Output exactly the span of lines that begins at the line containing "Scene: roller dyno" and ends at the line containing "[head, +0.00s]", both lines included.

(Data from robot episodes)
^^^^^^^^
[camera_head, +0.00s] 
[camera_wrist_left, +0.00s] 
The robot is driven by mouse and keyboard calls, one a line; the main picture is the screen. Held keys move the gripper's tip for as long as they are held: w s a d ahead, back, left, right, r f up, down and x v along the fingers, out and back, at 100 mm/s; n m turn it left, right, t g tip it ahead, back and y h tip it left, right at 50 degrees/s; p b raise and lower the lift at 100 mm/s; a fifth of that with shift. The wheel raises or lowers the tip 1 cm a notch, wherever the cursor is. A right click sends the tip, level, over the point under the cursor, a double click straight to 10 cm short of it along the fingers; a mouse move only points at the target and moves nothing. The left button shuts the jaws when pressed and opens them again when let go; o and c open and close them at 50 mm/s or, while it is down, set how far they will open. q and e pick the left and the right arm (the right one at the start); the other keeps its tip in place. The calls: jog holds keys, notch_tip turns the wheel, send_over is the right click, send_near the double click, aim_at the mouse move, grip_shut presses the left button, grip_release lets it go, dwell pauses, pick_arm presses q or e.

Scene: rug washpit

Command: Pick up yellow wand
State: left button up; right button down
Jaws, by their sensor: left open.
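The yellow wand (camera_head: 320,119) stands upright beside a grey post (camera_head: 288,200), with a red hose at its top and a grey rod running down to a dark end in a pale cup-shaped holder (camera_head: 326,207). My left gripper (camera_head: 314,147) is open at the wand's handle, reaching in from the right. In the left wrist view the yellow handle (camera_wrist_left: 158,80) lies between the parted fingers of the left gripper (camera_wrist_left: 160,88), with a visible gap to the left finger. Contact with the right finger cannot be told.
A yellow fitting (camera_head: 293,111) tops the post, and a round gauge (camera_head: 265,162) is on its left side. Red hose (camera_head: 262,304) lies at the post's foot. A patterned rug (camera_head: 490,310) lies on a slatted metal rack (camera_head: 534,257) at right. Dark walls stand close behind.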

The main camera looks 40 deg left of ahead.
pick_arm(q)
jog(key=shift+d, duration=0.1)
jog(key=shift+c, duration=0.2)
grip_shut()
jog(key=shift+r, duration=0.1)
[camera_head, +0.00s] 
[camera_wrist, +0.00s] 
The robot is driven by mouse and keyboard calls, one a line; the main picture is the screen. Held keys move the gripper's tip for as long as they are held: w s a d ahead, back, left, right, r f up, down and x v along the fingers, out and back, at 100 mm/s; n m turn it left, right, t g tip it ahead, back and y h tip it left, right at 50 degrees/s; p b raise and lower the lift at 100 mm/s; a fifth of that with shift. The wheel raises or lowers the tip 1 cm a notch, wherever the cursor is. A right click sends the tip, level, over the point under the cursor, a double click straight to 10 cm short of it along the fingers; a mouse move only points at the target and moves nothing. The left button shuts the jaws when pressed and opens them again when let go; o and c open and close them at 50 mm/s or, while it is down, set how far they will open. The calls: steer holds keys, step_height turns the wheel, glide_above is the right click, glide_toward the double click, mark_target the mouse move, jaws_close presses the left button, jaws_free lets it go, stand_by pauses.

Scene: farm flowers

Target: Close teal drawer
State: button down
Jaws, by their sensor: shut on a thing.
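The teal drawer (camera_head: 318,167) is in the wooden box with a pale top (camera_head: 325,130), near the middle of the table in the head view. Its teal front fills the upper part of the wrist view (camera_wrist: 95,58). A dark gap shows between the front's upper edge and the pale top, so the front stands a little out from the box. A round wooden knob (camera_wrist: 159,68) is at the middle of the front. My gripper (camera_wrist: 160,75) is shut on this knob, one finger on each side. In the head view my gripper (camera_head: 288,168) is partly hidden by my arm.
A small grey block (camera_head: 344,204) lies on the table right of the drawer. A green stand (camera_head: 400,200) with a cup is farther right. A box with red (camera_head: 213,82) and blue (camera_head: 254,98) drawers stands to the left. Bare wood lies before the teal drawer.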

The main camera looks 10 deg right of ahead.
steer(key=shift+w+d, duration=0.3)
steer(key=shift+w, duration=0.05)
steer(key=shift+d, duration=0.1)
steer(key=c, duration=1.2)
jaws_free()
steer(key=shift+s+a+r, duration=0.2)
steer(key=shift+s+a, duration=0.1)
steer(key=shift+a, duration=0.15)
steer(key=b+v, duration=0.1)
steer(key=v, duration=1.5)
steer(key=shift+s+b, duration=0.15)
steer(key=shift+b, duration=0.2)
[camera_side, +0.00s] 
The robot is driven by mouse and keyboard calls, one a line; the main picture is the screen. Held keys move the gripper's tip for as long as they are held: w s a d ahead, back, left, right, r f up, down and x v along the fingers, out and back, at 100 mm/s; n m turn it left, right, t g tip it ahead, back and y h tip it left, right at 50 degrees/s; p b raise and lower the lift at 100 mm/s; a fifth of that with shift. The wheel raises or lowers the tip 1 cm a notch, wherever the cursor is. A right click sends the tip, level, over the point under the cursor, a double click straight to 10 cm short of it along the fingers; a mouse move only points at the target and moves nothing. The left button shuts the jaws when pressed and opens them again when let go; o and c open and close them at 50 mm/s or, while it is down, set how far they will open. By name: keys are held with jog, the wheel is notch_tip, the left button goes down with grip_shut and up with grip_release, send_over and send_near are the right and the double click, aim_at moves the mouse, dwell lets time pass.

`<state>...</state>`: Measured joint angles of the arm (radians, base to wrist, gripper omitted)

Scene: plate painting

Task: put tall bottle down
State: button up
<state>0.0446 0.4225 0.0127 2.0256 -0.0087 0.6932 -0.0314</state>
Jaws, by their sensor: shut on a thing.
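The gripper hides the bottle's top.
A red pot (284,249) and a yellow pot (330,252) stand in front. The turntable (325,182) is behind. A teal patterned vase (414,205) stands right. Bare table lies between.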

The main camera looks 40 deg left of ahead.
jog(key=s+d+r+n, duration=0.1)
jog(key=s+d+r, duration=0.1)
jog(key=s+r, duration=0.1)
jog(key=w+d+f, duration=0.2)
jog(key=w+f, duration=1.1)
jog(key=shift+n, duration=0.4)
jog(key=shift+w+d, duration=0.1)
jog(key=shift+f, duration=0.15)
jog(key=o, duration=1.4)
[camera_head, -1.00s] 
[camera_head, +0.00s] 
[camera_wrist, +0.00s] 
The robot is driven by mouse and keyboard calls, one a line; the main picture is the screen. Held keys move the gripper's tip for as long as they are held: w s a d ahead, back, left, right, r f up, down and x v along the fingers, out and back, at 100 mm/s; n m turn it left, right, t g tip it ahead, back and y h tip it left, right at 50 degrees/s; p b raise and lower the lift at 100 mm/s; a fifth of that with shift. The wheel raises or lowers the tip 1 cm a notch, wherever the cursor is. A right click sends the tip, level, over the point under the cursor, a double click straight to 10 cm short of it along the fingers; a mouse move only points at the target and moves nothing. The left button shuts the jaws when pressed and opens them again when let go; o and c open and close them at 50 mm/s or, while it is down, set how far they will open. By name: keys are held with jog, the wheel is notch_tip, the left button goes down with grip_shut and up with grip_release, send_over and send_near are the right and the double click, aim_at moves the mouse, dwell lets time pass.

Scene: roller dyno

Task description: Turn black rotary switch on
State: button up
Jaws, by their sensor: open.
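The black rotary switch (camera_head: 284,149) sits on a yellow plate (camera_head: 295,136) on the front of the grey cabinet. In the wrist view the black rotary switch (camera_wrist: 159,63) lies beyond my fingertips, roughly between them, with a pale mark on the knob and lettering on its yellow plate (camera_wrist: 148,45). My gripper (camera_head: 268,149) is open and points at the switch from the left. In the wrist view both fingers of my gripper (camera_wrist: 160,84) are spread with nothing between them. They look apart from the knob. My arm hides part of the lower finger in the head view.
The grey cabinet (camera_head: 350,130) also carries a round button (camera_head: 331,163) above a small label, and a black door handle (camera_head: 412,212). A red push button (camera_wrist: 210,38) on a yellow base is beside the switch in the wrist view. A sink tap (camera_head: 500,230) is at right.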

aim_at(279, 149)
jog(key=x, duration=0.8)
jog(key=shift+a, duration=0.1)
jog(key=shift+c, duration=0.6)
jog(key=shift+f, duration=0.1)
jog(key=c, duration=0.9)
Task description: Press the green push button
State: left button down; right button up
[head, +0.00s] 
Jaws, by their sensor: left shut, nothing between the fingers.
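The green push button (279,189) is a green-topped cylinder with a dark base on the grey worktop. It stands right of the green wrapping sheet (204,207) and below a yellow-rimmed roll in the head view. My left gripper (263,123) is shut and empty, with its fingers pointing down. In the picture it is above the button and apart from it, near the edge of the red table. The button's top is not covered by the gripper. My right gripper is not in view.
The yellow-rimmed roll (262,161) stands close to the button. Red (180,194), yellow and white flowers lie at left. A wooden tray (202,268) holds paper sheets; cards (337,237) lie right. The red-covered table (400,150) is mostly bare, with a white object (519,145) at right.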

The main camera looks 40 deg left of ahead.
^^^^^^^^
Problem solution →
Scene: roller dyno

Task description: Turn black rotary switch on
State: button up
Jaws, by their sensor: open.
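The black rotary switch (camera_head: 284,149) sits on a yellow plate (camera_head: 295,136) on the front of the grey cabinet. In the wrist view the black rotary switch (camera_wrist: 159,63) lies beyond my fingertips, roughly between them, with a pale mark on the knob and lettering on its yellow plate (camera_wrist: 148,45). My gripper (camera_head: 268,149) is open and points at the switch from the left. In the wrist view both fingers of my gripper (camera_wrist: 160,84) are spread with nothing between them. They look apart from the knob. My arm hides part of the lower finger in the head view.
The grey cabinet (camera_head: 350,130) also carries a round button (camera_head: 331,163) above a small label, and a black door handle (camera_head: 412,212). A red push button (camera_wrist: 210,38) on a yellow base is beside the switch in the wrist view. A sink tap (camera_head: 500,230) is at right.

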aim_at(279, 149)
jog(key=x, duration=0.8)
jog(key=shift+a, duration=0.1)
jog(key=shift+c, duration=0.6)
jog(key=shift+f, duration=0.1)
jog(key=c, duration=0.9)
Task description: Press the green push button
State: left button down; right button up
[head, +0.00s] 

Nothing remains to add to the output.